In the October 2016 issue of Pastoral Music, Fr. Virgil Funk selected one quote from each of 150 back issues of the magazine from 1976 to 2001. One from Robert Strusinski was, “It seems as if today’s Christians are most comfortable singing only ‘good news.’”
So, the prophet Habakkuk mystifies us. Try reading the whole book in scripture: in my Bible, it’s not even four full pages! It’s horribly uncomfortable reading, but at the end the prophet says, “Though the fig tree does not bloom and no fruit is on the vines … and the fields yield no food … yet I will rejoice in the Lord; I will exult in the God of my salvation.” How does one express that in song?
If you’re really, really lucky, in your music library you may still have a copy of the hymn book, When From Our Exile, which contains a song called “Even Then,” with urgent music by Bernard Huijbers, text after Psalm 13 by the great Dutch poet Huub Oosterhuis:
Even then, even then, I’ll cling to you …

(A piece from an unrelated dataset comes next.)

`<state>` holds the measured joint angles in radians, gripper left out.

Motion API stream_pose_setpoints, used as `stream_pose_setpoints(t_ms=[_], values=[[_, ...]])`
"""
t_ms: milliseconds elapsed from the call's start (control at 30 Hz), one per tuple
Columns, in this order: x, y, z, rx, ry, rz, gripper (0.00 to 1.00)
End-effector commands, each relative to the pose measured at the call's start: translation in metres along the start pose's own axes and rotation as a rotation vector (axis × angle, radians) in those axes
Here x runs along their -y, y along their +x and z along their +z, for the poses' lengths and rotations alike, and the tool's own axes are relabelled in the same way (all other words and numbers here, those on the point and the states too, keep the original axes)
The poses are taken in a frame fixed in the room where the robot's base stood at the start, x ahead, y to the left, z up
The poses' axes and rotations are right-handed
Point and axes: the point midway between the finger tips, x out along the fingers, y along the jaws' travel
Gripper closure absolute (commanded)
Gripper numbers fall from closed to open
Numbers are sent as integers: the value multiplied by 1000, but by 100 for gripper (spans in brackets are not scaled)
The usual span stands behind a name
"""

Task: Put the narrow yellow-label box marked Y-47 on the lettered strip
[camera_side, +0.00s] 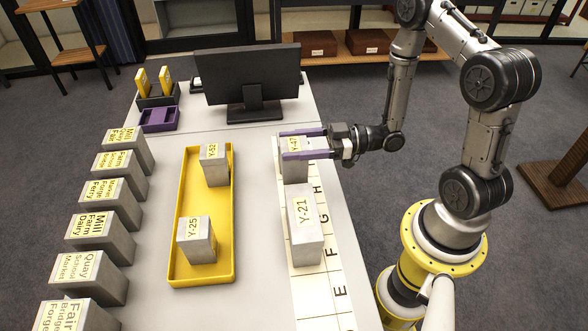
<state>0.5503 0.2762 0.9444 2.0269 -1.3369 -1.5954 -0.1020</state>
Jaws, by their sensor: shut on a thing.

whether you want me or not,
in your good grace or even out of it,
‘Save me, save me!” I’ll cry to you
or maybe only “love me, love me!”
It’s as searing a prayer as one could sing. It’s long out of print now, but ask around, especially of your older colleagues who may remember it—or even have a copy of the recording. It’s worth hunting down.
We don’t do well with lament (“It’s a downer—who wants to sing that kind of stuff!”), but when we pass over songs of suffering and abandonment we dismiss the authentic voice of people who suffer. And we diminish ourselves in the process.